Energy
Bavaria Pledges EUR 400 Million for Nuclear Fusion
The southern German regional state says it’s willing to dig deep, as companies race to build the world’s first commercially viable fusion power plant.
Feb 26, 2026
The accompanying memorandum of understanding was announced by Bavarian state premier Markus Söder at the FusionXInvest:Global, a Munich conference bringing together investors to support projects, including what’s known as “Alpha.”
Alpha is being developed by Proxima Fusion, a spin-out of the Max Planck Institute for Plasma Physics (IPP) which describes itself as “Europe's fastest-growing fusion start-up.” The start-up hopes to develop a so-called demonstrator by next year and an operational facility by 2033.
Söder said that project would require an additional EUR 400 million in private investment in Proxima Fusion as well as EUR one billion in support he hoped would come from the German national government.
Utility company RWE has acquired the site of a decommissioned nuclear power plant, which it says it will share with Proxima.
Proxima’s concept is based on quasi-isodynamic (QI) stellarators, donut-shaped devices designed to confine hot plasma using complex, 3D-shaped external magnetic coils. It’s not the only company trying to utilize this technology in Germany to build a fusion power plant. A pan-European corporation called Gauss Fusion is also working on a project in the area.
Other companies are taking a different approach, namely using lasers to make nuclear fusion commercially viable.
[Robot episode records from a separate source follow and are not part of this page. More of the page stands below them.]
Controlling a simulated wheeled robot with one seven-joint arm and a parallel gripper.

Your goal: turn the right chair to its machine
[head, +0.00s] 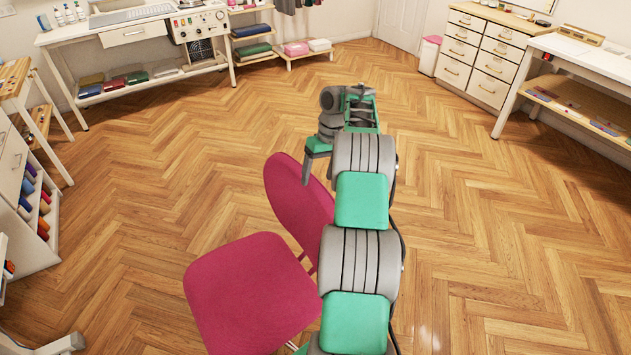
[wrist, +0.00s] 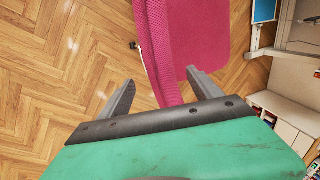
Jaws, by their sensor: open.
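A magenta chair stands at the lower middle of the head view, its seat (head: 250,295) at the lower left and its backrest (head: 296,195) at the seat's upper right. It is the only chair in view. My gripper (head: 307,172) is at the far upper edge of the backrest, partly hidden by my arm. In the wrist view my gripper (wrist: 160,77) is open, with the backrest (wrist: 158,45) seen nearly edge-on between its two fingers. The seat (wrist: 208,35) shows beyond the right finger. I cannot tell whether the fingers touch the backrest. No sewing machine is clearly visible.
A white workbench (head: 120,30) with a knobbed device (head: 200,22) stands at the back left. Shelves with colored rolls (head: 38,200) line the left edge. A drawer cabinet (head: 480,50) and white table (head: 585,50) stand at the right. The wooden floor (head: 480,210) between is clear.

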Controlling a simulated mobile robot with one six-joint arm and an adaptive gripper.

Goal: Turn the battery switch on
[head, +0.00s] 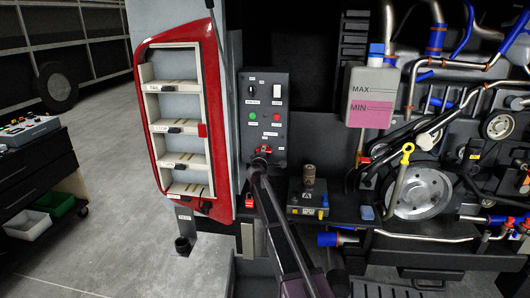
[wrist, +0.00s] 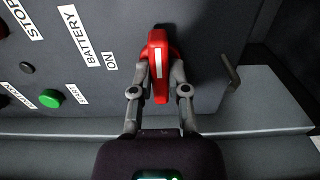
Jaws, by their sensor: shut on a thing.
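The battery switch (wrist: 158,50) is a red handle with a white stripe on the grey control panel (wrist: 95,20). In the wrist view, my gripper (wrist: 159,78) has its two fingers closed on either side of the red handle. The labels "BATTERY" and "ON" are on the panel to the left of the handle. In the head view, the red switch (head: 264,149) is low on the panel, with my arm reaching up to it from below. My fingertips are hard to make out there.
A green start button (wrist: 50,98) is left of the switch. In the head view, a red-framed shelf cabinet (head: 221,120) stands left of the panel. A box with a brown knob (head: 308,196), a coolant tank (head: 371,95) and engine parts are to the right.

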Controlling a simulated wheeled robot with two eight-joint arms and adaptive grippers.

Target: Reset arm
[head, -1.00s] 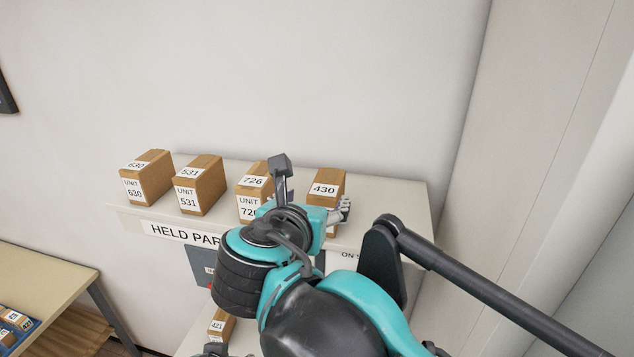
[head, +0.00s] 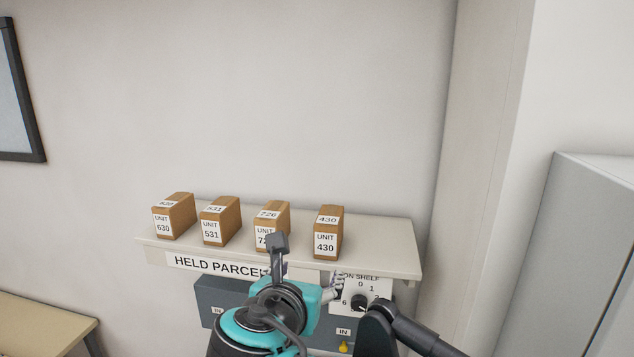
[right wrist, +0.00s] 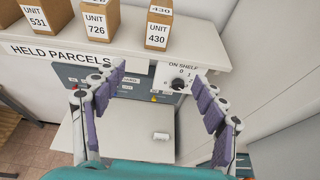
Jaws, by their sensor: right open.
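My right gripper (head: 336,287) is open and empty in front of the shelf front in the head view, with part of it hidden by its own wrist. In the right wrist view its two purple-padded fingers (right wrist: 157,74) stand wide apart with nothing between them. Beyond them are the grey panel and a pale surface below it. My right arm comes up from the bottom of the head view. My left gripper is not in view.
A shelf (head: 390,250) marked HELD PARCELS carries parcels 630 (head: 175,218), 531 (head: 221,222), 726 (head: 268,220) and 430 (head: 328,236). A dial (head: 360,302) is below its right part. A table (head: 40,325) is lower left; a grey cabinet (head: 580,250) stands right.

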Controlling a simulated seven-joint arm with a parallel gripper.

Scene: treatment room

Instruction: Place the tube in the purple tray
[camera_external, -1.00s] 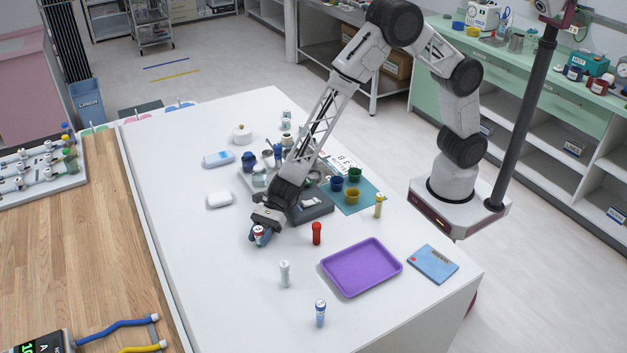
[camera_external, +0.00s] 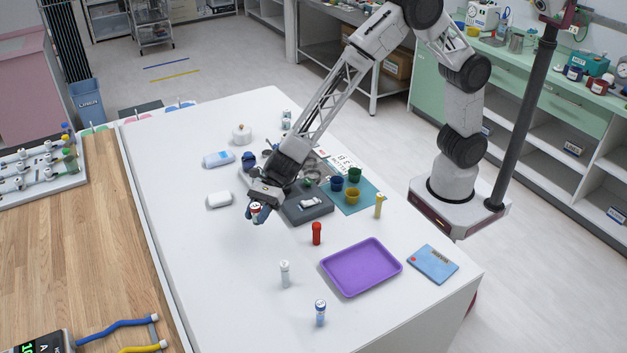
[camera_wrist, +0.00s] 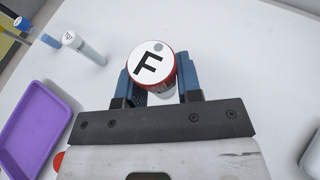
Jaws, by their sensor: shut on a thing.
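My gripper (camera_external: 257,212) is shut on a tube (camera_external: 255,206) with a red-rimmed white cap, above the white table. The purple tray (camera_external: 361,267) lies empty on the table, to the right of and nearer the camera than my gripper. Its edge also shows at the left of the wrist view (camera_wrist: 37,120).
A red-capped tube (camera_external: 317,233), a white-capped tube (camera_external: 285,274), a blue-banded tube (camera_external: 320,312) and a yellow tube (camera_external: 379,205) stand around the tray. A blue notebook (camera_external: 433,264) lies right of it.

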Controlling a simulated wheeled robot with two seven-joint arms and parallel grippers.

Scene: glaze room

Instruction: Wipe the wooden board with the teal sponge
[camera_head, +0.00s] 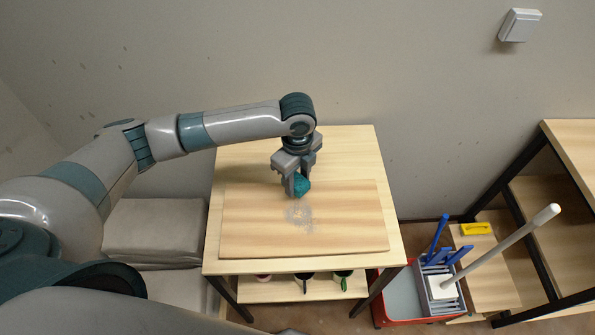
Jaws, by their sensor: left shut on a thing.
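The wooden board (345,225) lies flat on the wooden table (355,150). A grey smudge (299,214) marks the board near its middle. My left gripper (297,184) points down over the far part of the board and is shut on the teal sponge (303,187). The sponge is just beyond the smudge, at its far edge. I cannot tell whether the sponge touches the board. The gripper fingers partly hide the sponge. My right gripper does not show.
A lower shelf (325,293) under the table holds a few cups. To the right stand a red and grey mop bucket (400,295) with a white handle (510,244) and another wooden shelf unit (575,150). Grey sacks (155,228) lie to the left. The board around the smudge is clear.

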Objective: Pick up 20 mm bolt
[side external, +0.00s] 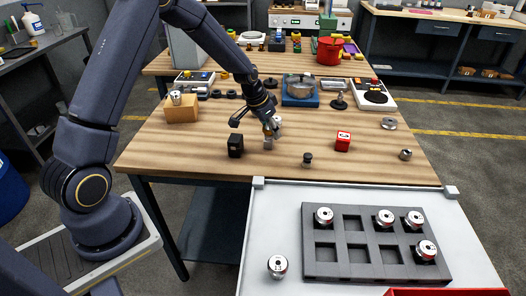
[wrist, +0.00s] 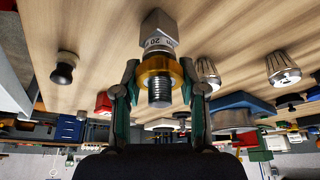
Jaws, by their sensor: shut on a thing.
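The 20 mm bolt (wrist: 158,28) is in the wrist view, with a grey hex head, a band marked 20, a brass-coloured ring (wrist: 158,68) and a threaded end toward my palm. My gripper (wrist: 159,76) is shut on it, with one finger on each side at the ring. In the side view my gripper (side external: 269,128) is low over the wooden table, and the bolt's grey head (side external: 268,143) shows below it. I cannot tell whether the head touches the table.
A black block (side external: 235,146) stands close left of the bolt. A small black knob (side external: 307,160), a red cube (side external: 343,141) and a silver part (side external: 406,155) are to the right. A grey pocketed tray (side external: 320,270) with several silver parts is in front. Fixtures crowd the table's back.

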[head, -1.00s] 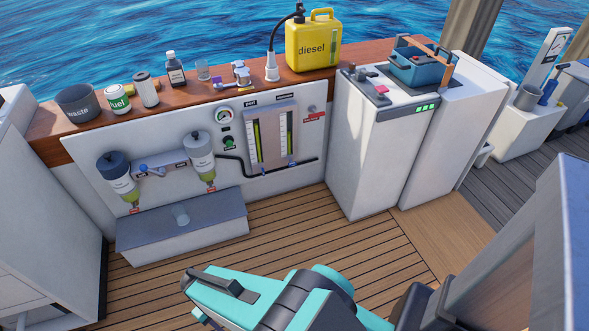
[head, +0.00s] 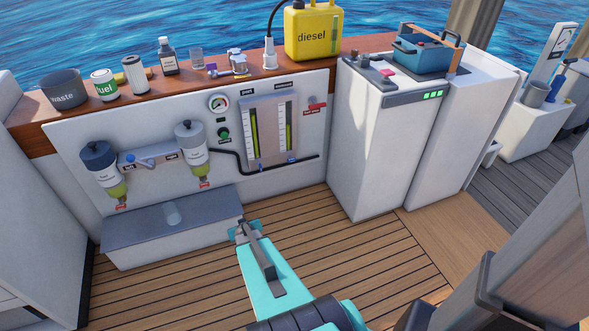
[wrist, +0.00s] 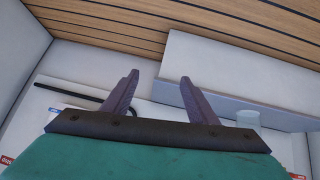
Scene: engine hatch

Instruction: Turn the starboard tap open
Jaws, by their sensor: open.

Examples are Marvel Fusion, also from Munich, and Focused Energy from the western German regional state of Hessen.
Focused, a spin-out of the Technical University of Darmstadt, is aiming to build a laser fusion power plant on the site of another decommissioned nuclear power plant by 2035. “Fusion has the potential to be the next German leading industry,” company co-founder Thomas Forner told news magazine Der Spiegel.